Cette mixité est toujours aussi importante pour toi aujourd’hui ?
Oui, c’est vraiment quelque chose qui m’émerveille. Sociologiquement, je trouve fascinant que des gens se réunissent le week-end pour danser, à la fois seuls et ensemble, face à un(e) DJ. De manière plus générale, j’ai toujours été fascinée par le monde de la nuit. Ça explique pourquoi je suis arrivée dans la musique de club plutôt que dans la banque (sourire).

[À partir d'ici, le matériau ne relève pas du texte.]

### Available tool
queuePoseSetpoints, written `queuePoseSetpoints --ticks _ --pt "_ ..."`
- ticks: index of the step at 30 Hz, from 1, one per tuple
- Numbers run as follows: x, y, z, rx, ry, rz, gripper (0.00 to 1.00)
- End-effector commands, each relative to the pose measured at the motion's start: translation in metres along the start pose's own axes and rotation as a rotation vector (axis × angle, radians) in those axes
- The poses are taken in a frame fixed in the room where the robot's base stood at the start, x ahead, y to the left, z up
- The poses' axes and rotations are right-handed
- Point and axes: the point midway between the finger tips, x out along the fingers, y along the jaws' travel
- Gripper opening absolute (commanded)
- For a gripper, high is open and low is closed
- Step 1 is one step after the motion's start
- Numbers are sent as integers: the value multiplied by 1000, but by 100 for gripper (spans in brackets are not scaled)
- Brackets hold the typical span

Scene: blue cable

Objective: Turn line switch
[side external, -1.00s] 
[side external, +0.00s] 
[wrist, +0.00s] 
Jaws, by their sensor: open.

Qu’est-ce qui t’a amenée à mixer ?
Je suis d’abord devenue physio des soirées Corps vs Machines Chez Moune et puis Léonie Pernet, qui avait créé ces soirées, m’a proposé d’être l’une des résidentes. La musique jouait vraiment un rôle fondamental dans notre amitié. Un beau jour, elle m’a mis derrière des platines, j’ai commencé à jouer et tout est parti de là. Je n’avais aucune expérience en la matière, je n’avais jamais touché à des platines mais j’avais l’oreille et j’avais aussi la connaissance physique de cette musique, suite aux soirées passées en club. L’apprentissage technique n’a pas été facile pour autant, c’est un vrai travail qui demande du temps. J’ai appris sur le tas, petit à petit. Ensuite, je me suis lancée dans la promotion de soirées, pour inviter des gens et pour jouer moi-même. Ça a commencé à marcher et maintenant ça marche de mieux en mieux.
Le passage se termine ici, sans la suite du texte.